• Task instructions:
Extract the lines that hold the string "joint".

━━━ Rows

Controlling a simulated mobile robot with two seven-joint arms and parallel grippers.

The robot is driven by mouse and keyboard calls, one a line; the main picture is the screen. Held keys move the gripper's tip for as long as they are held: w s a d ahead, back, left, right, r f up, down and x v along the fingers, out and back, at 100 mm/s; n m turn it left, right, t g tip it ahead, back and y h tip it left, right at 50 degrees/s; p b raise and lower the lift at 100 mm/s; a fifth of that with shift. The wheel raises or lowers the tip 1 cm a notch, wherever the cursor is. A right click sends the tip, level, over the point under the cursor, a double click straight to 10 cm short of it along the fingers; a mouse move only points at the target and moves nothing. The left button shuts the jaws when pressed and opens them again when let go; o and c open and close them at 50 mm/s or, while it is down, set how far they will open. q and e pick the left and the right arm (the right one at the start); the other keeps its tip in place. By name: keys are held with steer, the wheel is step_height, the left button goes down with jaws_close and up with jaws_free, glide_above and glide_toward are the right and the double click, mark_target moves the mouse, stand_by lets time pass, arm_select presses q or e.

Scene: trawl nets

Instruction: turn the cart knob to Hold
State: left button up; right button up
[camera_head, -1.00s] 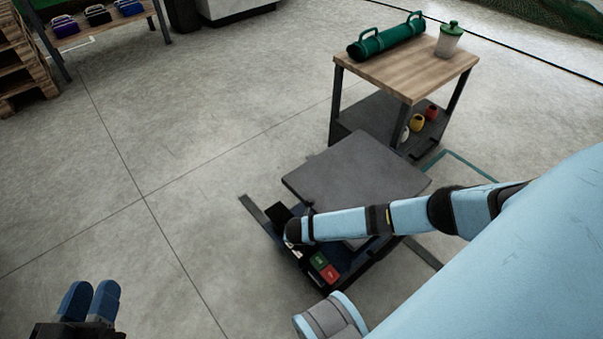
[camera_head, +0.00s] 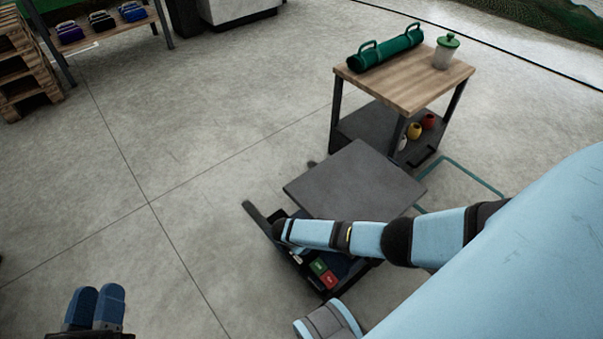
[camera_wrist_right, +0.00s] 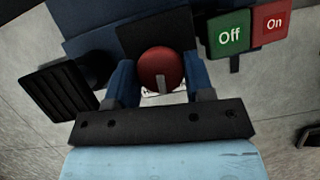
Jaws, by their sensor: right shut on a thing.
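The cart (camera_head: 355,180) stands on the floor below me, with a flat grey top and a dark blue control end. A red round knob (camera_wrist_right: 158,62) with a pale pointer mark shows in the right wrist view, the mark toward the picture's bottom. My right gripper (camera_wrist_right: 161,74) is shut on the knob, one blue finger on each side. I see no Hold label. In the head view my right forearm hides the knob and the gripper. My left gripper (camera_head: 97,302) is at lower left, away from the cart, its blue fingers together and empty.
A wooden-topped table (camera_head: 405,85) behind the cart holds a green roll (camera_head: 385,50) and a lidded jar (camera_head: 446,52).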

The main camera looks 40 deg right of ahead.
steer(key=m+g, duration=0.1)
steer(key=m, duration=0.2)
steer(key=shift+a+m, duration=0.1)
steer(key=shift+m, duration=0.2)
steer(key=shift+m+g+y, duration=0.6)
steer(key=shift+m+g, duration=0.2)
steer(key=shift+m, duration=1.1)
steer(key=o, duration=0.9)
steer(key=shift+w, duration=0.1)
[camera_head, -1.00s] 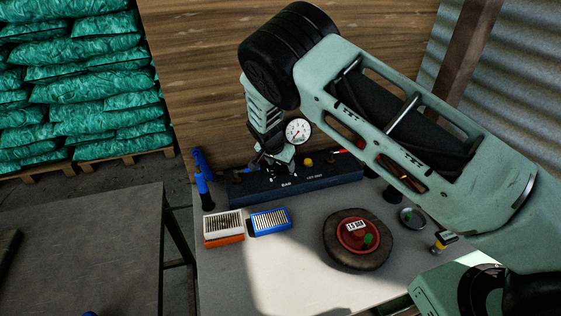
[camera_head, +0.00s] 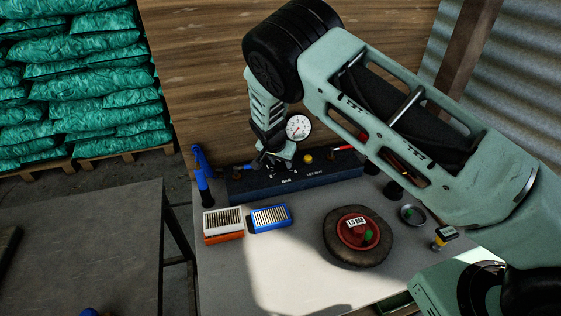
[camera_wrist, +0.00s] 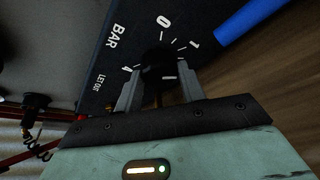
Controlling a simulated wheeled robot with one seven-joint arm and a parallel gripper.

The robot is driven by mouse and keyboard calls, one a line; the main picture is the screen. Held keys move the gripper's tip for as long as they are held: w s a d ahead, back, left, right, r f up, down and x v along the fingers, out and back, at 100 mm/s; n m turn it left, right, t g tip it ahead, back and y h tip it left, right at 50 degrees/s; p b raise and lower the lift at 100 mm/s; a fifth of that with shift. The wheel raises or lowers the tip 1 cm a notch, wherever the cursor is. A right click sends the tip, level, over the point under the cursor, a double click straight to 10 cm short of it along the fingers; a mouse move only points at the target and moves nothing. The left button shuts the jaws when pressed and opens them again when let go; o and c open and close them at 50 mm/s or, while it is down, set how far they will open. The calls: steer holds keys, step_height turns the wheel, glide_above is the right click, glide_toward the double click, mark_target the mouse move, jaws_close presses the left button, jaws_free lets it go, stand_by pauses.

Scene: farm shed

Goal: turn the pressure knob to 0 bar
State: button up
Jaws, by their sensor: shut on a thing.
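The pressure knob (camera_wrist: 160,68) is black and sits on the dark panel (camera_wrist: 105,60) marked BAR. In the wrist view the 0 is above it, the 1 at upper right and the 4 at left. A pale mark on the knob is on its lower side, away from the 0. My gripper (camera_wrist: 160,82) is shut on the knob, one finger on each side. The fingers and palm hide the numbers below. In the head view my gripper (camera_head: 272,158) is at the panel (camera_head: 310,178) and mostly hides the knob. The round white gauge (camera_head: 298,127) stands behind; its reading is too small to tell.
A yellow button (camera_head: 308,158) is right of my gripper on the panel. A blue upright tool (camera_head: 202,176) stands at the panel's left end. The bench front is clear.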

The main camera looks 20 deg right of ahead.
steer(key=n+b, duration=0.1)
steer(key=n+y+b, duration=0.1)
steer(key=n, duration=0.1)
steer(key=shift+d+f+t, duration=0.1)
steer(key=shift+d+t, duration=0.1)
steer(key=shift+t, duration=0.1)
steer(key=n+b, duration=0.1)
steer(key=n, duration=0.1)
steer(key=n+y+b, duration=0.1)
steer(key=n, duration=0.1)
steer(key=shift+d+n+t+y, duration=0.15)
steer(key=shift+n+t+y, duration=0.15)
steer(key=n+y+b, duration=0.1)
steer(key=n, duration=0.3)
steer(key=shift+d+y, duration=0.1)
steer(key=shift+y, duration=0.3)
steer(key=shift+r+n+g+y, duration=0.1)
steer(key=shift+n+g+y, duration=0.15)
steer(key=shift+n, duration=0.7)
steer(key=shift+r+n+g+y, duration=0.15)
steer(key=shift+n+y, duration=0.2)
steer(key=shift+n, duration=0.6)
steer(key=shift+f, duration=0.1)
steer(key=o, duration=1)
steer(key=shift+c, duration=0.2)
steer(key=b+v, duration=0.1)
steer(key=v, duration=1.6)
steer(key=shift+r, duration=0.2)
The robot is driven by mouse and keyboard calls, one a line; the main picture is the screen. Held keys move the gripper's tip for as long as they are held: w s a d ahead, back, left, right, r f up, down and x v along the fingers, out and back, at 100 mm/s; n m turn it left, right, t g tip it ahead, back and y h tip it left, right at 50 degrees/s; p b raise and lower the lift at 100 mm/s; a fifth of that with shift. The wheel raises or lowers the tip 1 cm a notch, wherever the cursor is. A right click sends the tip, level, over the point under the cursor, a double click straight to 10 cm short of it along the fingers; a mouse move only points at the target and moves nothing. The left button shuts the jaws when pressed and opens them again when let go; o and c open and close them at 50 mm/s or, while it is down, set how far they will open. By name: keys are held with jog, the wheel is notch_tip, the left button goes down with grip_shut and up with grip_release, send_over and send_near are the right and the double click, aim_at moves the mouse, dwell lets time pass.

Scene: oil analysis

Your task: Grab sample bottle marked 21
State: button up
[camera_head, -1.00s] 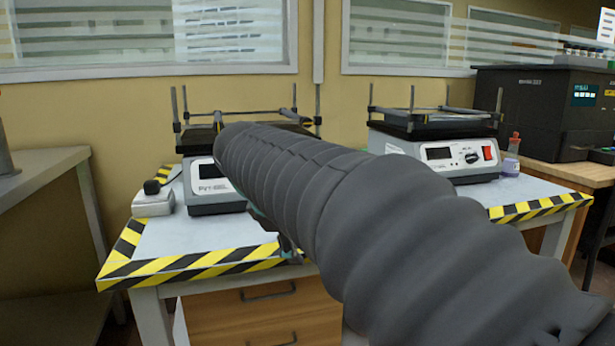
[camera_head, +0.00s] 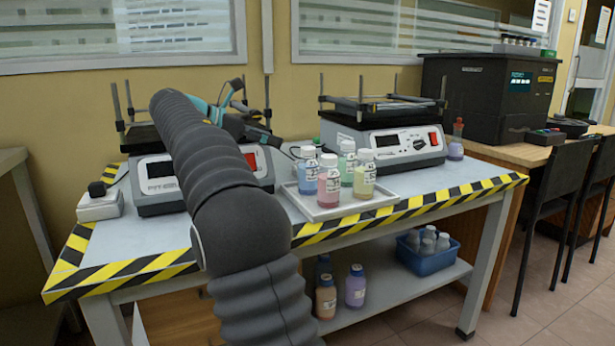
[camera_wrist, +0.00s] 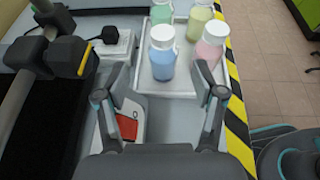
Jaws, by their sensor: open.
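Four-sided white tray (camera_head: 345,211) on the bench holds a blue bottle (camera_head: 307,172), a pink bottle (camera_head: 328,186), a green bottle (camera_head: 348,163) and a yellow bottle (camera_head: 364,176), all upright with white caps. Their labels are too small to read, so I cannot tell which is marked 21. In the wrist view, my gripper (camera_wrist: 161,78) is open and empty. The blue bottle (camera_wrist: 162,56) shows ahead between its fingers, and the pink bottle (camera_wrist: 209,50) is ahead of the right finger. The green bottle (camera_wrist: 162,12) and yellow bottle (camera_wrist: 199,18) are farther off.
One shaker (camera_head: 155,185) stands behind my arm, another (camera_head: 395,145) behind the tray. A white box with a black knob (camera_head: 98,205) sits at the left. Striped tape (camera_head: 440,200) marks the bench edge. More bottles (camera_head: 355,287) and a blue basket (camera_head: 425,257) are on the lower shelf.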

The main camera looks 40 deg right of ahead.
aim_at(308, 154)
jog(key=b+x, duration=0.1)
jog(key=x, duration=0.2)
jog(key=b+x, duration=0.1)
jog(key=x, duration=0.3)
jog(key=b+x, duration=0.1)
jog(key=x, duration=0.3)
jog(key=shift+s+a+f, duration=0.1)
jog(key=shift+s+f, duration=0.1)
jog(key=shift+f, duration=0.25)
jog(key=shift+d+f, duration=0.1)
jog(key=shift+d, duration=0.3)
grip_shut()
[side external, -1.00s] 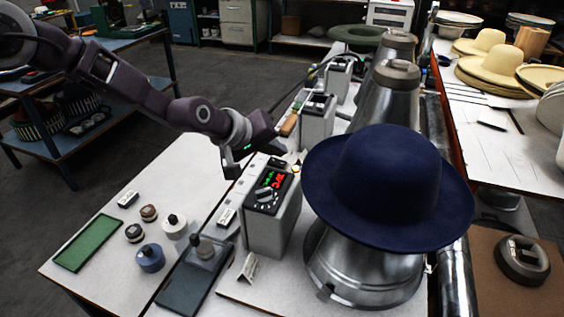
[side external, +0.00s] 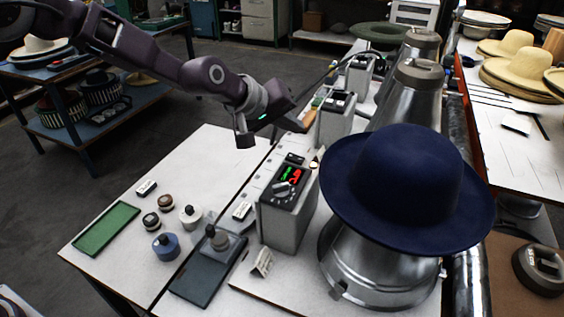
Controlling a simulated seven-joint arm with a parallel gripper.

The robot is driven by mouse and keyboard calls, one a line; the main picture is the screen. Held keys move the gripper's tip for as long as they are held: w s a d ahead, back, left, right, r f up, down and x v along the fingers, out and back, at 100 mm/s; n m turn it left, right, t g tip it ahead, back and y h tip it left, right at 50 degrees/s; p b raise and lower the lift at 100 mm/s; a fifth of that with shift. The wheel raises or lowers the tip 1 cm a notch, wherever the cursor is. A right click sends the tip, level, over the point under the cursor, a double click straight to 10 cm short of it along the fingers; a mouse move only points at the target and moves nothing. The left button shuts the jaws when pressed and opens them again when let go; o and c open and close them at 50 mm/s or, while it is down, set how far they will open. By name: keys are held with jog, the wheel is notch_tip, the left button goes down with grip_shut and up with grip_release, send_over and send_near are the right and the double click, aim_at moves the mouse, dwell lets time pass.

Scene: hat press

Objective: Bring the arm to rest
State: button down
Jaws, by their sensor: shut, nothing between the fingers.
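My gripper (side external: 246,137) is shut and empty. It hangs in the air above the back part of the white table, behind and left of the grey control box (side external: 287,210). The box has green and red lit digits and a dial on its sloped top. My arm reaches in from the upper left. The dark blue felt hat (side external: 408,185) sits on the metal press cone (side external: 375,265), to the right of the box and apart from my gripper.
On the white table (side external: 215,150) are a green tray (side external: 105,229), several small weights or pots, a blue pot (side external: 166,246) and a dark pad (side external: 207,275). More control boxes and press cones stand behind. Straw hats (side external: 519,65) lie on the right table.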

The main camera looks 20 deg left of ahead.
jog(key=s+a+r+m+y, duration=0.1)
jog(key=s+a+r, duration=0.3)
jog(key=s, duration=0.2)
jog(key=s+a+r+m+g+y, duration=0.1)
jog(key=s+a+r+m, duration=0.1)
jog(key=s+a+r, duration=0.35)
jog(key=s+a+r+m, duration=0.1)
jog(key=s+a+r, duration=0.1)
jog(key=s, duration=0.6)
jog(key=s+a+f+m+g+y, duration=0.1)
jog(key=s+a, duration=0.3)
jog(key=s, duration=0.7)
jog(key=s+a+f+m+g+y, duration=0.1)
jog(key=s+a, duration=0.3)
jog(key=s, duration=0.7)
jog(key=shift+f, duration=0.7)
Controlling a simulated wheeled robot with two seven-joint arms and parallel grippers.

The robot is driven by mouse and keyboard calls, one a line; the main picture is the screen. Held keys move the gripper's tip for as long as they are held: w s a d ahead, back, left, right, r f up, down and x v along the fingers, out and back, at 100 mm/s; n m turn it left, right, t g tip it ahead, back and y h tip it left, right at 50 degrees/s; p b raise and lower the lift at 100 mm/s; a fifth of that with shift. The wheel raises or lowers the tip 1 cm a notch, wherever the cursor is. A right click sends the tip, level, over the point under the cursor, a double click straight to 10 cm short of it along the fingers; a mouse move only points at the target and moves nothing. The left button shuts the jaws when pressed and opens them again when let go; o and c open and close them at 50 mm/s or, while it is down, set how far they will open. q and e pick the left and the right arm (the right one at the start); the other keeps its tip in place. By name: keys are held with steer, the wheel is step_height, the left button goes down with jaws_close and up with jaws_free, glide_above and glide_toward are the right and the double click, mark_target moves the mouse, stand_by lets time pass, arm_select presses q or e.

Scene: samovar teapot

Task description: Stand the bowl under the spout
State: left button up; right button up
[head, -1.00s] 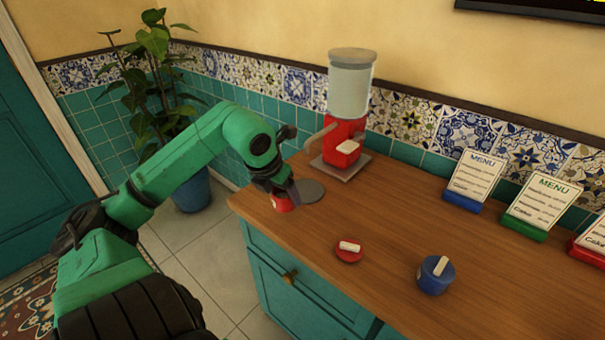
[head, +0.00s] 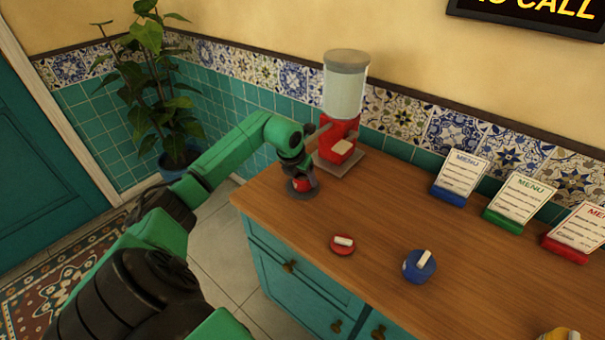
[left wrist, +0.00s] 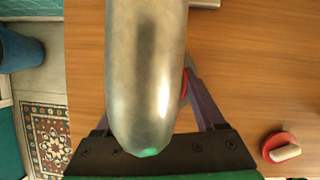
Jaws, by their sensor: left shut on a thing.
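The red bowl (head: 302,185) is in the jaws of my left gripper (head: 301,181), over the grey round disc (head: 303,195) near the counter's back left corner. I cannot tell whether the bowl touches the disc. The samovar's red body (head: 339,137), with a grey tank above, stands just behind and to the right. Its spout (head: 316,134) reaches left, close to my wrist. In the left wrist view the metal spout (left wrist: 146,70) fills the middle and hides most of the bowl; only a red sliver of bowl (left wrist: 184,88) shows. My right gripper is out of view.
Several menu stands, one with a blue base (head: 450,194), line the wall. A potted plant (head: 158,100) stands left of the counter.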

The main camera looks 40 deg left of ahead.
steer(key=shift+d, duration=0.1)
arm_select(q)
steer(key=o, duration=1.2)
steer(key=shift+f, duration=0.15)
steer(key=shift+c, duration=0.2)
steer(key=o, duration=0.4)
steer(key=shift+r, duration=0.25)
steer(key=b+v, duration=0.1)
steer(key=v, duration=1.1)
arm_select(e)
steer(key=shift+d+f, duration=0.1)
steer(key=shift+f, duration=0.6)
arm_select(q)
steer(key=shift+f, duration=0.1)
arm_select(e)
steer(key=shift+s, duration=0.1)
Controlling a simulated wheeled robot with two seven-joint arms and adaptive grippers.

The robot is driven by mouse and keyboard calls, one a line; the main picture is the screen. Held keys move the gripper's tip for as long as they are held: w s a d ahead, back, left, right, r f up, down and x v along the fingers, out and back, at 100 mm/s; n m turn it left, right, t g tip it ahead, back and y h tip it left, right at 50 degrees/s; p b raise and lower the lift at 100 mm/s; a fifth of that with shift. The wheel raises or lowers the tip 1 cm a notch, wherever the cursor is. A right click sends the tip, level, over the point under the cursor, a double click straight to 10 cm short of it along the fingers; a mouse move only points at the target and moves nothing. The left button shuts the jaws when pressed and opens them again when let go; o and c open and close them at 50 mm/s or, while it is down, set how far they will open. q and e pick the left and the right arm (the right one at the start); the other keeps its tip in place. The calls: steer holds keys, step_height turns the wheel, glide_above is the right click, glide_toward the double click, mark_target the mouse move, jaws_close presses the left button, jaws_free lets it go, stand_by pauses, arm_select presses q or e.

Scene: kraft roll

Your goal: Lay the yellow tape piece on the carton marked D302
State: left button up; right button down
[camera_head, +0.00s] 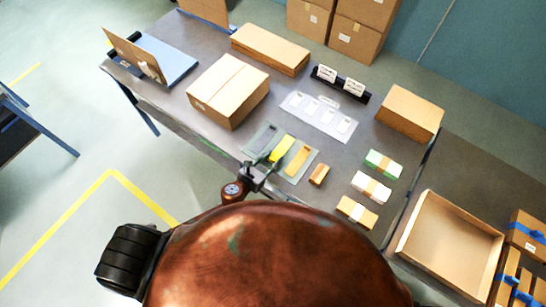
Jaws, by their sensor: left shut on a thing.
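A bright yellow tape piece (282,149) is at the grey mat with tape strips near the table's front edge. My left gripper (265,160) is shut at the near end of the yellow piece, with its arm coming up from below. I cannot tell whether the piece is lifted off the mat. Three closed cartons stand on the table: a wide one (228,92) at left, a long one (270,48) behind it, and one (410,112) at right. No D302 mark is readable on any of them. My right gripper is not in view.
An amber strip (298,161) lies beside the yellow piece. Small banded boxes (371,187) stand at right, and a white sheet with pale labels (318,115) lies behind. A black holder (340,84) carries two cards. An open cardboard tray (450,245) is at lower right.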

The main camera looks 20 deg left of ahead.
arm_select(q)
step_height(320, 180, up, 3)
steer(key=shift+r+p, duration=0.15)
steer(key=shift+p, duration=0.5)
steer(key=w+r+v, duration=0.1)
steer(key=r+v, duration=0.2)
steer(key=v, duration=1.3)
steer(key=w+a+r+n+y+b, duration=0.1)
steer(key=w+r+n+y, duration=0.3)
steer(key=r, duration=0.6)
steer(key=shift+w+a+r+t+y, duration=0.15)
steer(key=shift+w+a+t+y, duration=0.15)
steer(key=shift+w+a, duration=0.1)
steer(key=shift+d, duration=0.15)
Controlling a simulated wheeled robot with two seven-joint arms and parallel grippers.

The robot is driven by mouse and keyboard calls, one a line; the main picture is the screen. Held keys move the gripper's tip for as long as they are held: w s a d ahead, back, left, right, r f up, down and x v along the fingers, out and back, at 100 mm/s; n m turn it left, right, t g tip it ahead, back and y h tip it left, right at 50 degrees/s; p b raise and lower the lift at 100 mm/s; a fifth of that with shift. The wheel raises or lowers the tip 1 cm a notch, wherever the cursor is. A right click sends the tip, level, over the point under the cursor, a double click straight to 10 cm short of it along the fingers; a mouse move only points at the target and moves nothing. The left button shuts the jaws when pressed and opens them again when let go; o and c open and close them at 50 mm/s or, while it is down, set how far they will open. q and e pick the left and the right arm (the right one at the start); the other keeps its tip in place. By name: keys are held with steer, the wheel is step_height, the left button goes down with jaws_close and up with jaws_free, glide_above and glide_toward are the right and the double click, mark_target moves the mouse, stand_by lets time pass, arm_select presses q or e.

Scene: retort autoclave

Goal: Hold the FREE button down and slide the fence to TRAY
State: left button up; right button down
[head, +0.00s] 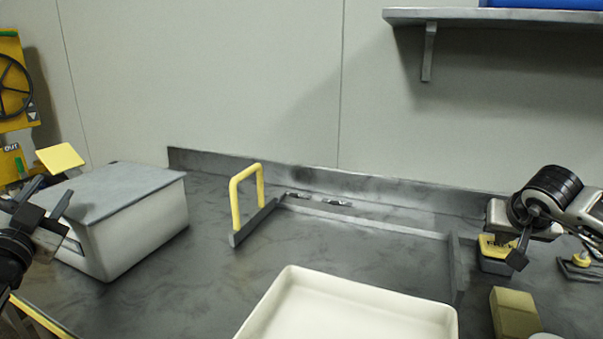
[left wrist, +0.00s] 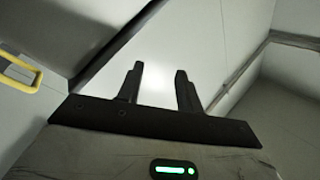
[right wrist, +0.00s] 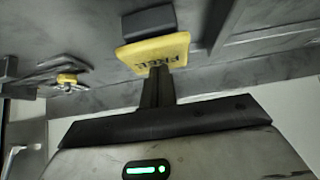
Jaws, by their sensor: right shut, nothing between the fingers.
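The fence (head: 240,233) is a low dark rail on the grey bench with an upright yellow handle (head: 233,195). The handle also shows at the upper left of the left wrist view (left wrist: 22,68). My left gripper (head: 45,202) is open and empty, well left of the handle, by the grey-lidded box. The FREE button (head: 488,243) is a yellow block on a dark base at the right; its lettering shows in the right wrist view (right wrist: 170,52). My right gripper (head: 521,255) is shut and empty, its tips at the FREE block. Whether the button is pressed down I cannot tell.
A white tray (head: 268,318) stands at the front middle. A light box with a grey lid (head: 150,225) stands at the left. A yellow block (head: 513,315) lies at the front right. A wall shelf (head: 455,17) hangs above. Bench around the fence is clear.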

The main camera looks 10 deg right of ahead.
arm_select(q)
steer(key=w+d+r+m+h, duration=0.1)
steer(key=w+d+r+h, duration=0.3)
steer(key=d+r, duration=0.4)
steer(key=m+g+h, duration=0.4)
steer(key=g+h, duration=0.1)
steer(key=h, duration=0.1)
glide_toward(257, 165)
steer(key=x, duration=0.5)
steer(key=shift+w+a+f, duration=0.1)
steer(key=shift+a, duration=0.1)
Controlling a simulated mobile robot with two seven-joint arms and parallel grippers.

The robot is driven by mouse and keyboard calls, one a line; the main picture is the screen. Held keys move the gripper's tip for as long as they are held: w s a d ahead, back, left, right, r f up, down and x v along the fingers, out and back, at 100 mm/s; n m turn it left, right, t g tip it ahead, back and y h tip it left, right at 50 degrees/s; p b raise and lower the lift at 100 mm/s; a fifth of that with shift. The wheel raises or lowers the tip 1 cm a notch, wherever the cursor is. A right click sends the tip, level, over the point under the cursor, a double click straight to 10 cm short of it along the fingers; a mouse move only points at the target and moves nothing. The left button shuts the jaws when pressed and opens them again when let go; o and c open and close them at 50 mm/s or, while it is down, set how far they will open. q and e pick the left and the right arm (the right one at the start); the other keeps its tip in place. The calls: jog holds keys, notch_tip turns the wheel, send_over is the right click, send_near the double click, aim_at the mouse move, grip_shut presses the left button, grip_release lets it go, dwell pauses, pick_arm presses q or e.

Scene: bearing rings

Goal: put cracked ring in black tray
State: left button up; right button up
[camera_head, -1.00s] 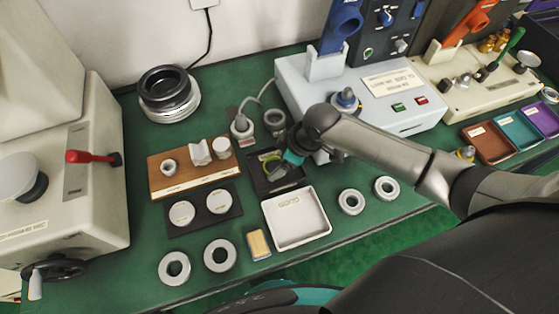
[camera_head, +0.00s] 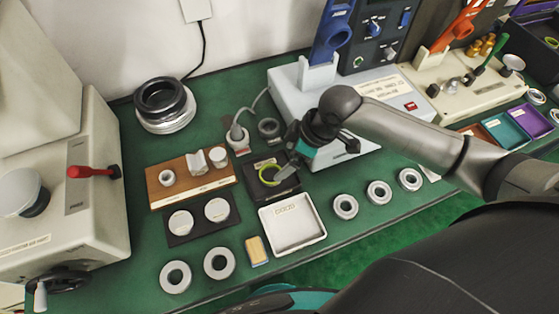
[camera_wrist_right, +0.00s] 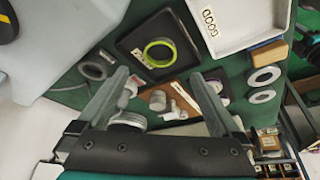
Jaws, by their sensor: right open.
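The black tray (camera_head: 257,189) lies on the green bench behind the white tray; it also shows in the right wrist view (camera_wrist_right: 184,42). A ring with a yellow-green edge (camera_head: 263,174) lies inside the black tray, and the wrist view shows it flat there (camera_wrist_right: 160,53). I cannot make out a crack in it. My right gripper (camera_head: 284,176) is above the black tray's right side in the head view. Its fingers are apart in the wrist view (camera_wrist_right: 160,85), with nothing held between them. My left gripper is not in view.
The white tray (camera_head: 293,222) is empty. Grey rings (camera_head: 345,206) lie right of it, and others (camera_head: 219,263) lie at front left. A wooden block (camera_head: 190,189) and a dark plate with two discs (camera_head: 172,238) stand left. A pale machine (camera_head: 310,95) stands behind.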

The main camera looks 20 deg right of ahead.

━━━━━━

• Result:
Controlling a simulated mobile robot with two seven-joint arms and parallel grippers.
Controlling a simulated wheeled robot with one seven-joint arm and a parallel gripper.
Controlling a simulated seven-joint arm with a parallel gripper.
Controlling a simulated wheeled robot with two seven-joint arms and parallel grippers.
Controlling a simulated wheeled robot with two seven-joint arms and adaptive grippers.
Controlling a simulated wheeled robot with two seven-joint arms and parallel grippers.
Controlling a simulated mobile robot with two seven-joint arms and parallel grippers.

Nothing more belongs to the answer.